PITTSBURGH, Pa. – Kellon Taylor doesn’t mind mucking it up with opposing basketball bigs.
Standing at 6-foot-5, he’s traditionally smaller than most Division I forwards, so he has his work cut out for him. But Taylor welcomes the physicality of the position, because he’s accustomed to contact while playing wide receiver for the Duquesne football team.
“I’m an undersized four [in basketball], so I have to be tough,” Taylor said.
The sophomore snagged 20 receptions and scored three touchdowns while helping the gridiron Dukes to a 7-4 record and Northeast Conference runner-up finish this season. He’s now being asked to fill a new role on the hoops team.
“My role is pretty simple,” Taylor said. “Just go out there and play hard—play as hard as I can, find people for open shots, rebound and find your buckets when you can.”
Taylor has displayed an exceptional learning curve since completing his duties with the football team on Nov. 18 and filled a much-needed void in the middle for the Dukes. Duquesne’s post play has been wildly inconsistent with Chas Brown working back from injury and Jordan Robinson and Tydus Verhoeven growing into their roles.
Head coach Keith Dambrot gushed about the dual-sport athlete following his eight-rebound, seven-assist performance in Duquesne’s win over Maryland Eastern Shore on Monday.
“I’ve been a big Kellon proponent,” Dambrot said. “He has a really good understanding of the game. He could be a really good role player on a lot of good teams, because he’ll just go in and do what he can do.”

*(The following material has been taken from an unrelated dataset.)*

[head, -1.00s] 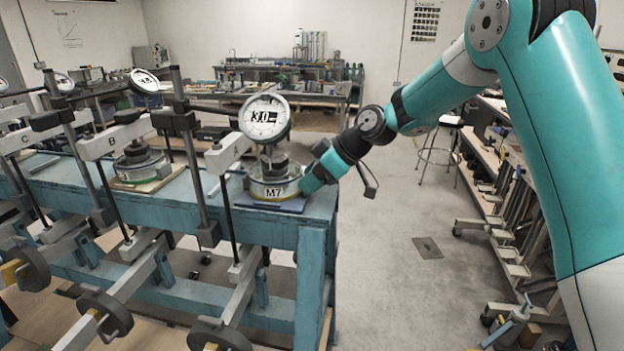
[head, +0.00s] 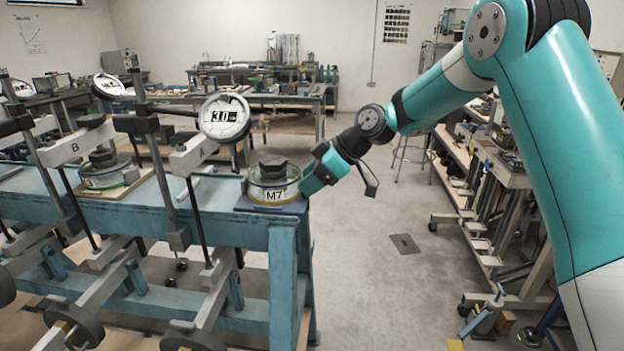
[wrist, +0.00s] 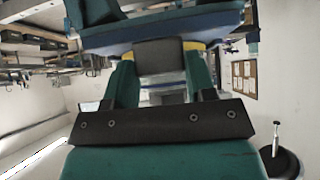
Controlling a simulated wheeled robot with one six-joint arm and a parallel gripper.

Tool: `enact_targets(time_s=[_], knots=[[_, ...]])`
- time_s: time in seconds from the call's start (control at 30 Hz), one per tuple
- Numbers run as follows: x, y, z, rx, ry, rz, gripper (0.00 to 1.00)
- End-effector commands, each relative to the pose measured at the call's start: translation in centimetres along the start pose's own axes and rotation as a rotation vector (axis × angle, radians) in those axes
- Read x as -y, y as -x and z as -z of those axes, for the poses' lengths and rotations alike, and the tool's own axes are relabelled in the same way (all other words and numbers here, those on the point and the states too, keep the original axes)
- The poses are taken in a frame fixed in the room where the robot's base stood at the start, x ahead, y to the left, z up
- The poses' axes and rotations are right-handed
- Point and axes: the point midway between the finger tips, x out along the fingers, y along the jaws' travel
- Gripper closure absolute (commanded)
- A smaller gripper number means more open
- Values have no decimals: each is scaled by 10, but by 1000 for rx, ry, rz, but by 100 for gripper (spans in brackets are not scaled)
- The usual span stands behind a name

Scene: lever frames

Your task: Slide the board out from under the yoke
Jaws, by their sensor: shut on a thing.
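The blue board (head: 245,204) lies on the bench top near its right end, carrying the round cell marked M7 (head: 272,194) with a dark cap. The yoke (head: 192,155), with its dial (head: 224,117) reading 3.0, stands left of the cell; the cell is no longer directly under the dial. My gripper (head: 304,187) is at the board's right side, low beside the cell. In the wrist view my fingers (wrist: 160,75) stand either side of a dark block at the edge of the blue board (wrist: 110,40). The exact contact is partly hidden.
The blue bench (head: 240,232) ends just right of the board. A second cell (head: 103,175) sits on its own board under the yoke marked B to the left. Lever arms and weights (head: 192,340) stick out in front. Open floor (head: 375,270) lies to the right.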

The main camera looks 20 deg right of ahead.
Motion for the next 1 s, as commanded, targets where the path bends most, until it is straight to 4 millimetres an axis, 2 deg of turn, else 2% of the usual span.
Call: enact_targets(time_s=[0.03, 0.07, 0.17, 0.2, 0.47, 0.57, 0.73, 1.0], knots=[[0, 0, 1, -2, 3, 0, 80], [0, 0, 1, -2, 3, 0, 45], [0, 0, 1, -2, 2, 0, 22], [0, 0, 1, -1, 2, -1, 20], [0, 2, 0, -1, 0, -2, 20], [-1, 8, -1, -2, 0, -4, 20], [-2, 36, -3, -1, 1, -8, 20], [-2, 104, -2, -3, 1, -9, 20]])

“Now, he ain’t going to make many outside of three feet, but he can drive it, he can pass it, he can guard. He has good understanding of what we’re trying to do.”
Despite missing the first three games, Taylor ranks second on the team in rebounding with 6.3 boards a game. He trails only freshman phenom Eric Williams Jr. (10.6).
Taylor is at his best on the offensive glass, where he’s already snared 14 rebounds. In Wednesday’s 14-point victory over Stetson, the Landover, Maryland, native scored four points on a pair of offensive putbacks. With a wide frame, he’s built to battle inside with bigger bodies and has the footwork—a product of route-running—to quickly get himself in position in traffic.
“He’s practiced only five, six times,” Dambrot said of Taylor. “He’s got better understanding than half our other guys, so it tells you his natural basketball IQ is good.”
Taylor’s ability to quickly master concepts might explain why his first appearance of the season came not in mop-up duty but in a start against Cornell. He played 25 minutes and recorded four rebounds.
“Coach has asked a lot from me since the beginning,” Taylor said.
Yet he seems unfazed by everything Dambrot has thrown his way since joining his basketball teammates.
“I did the same thing in high school—I’m kind of a quick learner,” Taylor said. “All I need to do is watch the play once or run through it, and I kind of just get it down.”
Taylor starred in both football and basketball for national powerhouse DeMatha Catholic High School. While jumping from one sport to the next without little time to prepare might seem difficult, it’s normal order of business for Taylor.
He turned down football-only scholarships to Boston College and Virginia, instead choosing Duquesne and the opportunity to play the two sports he loves. It appears to be the right decision.
After appearing in 12 games last year for the basketball Dukes, expect to see a lot more of Taylor in 2017-18.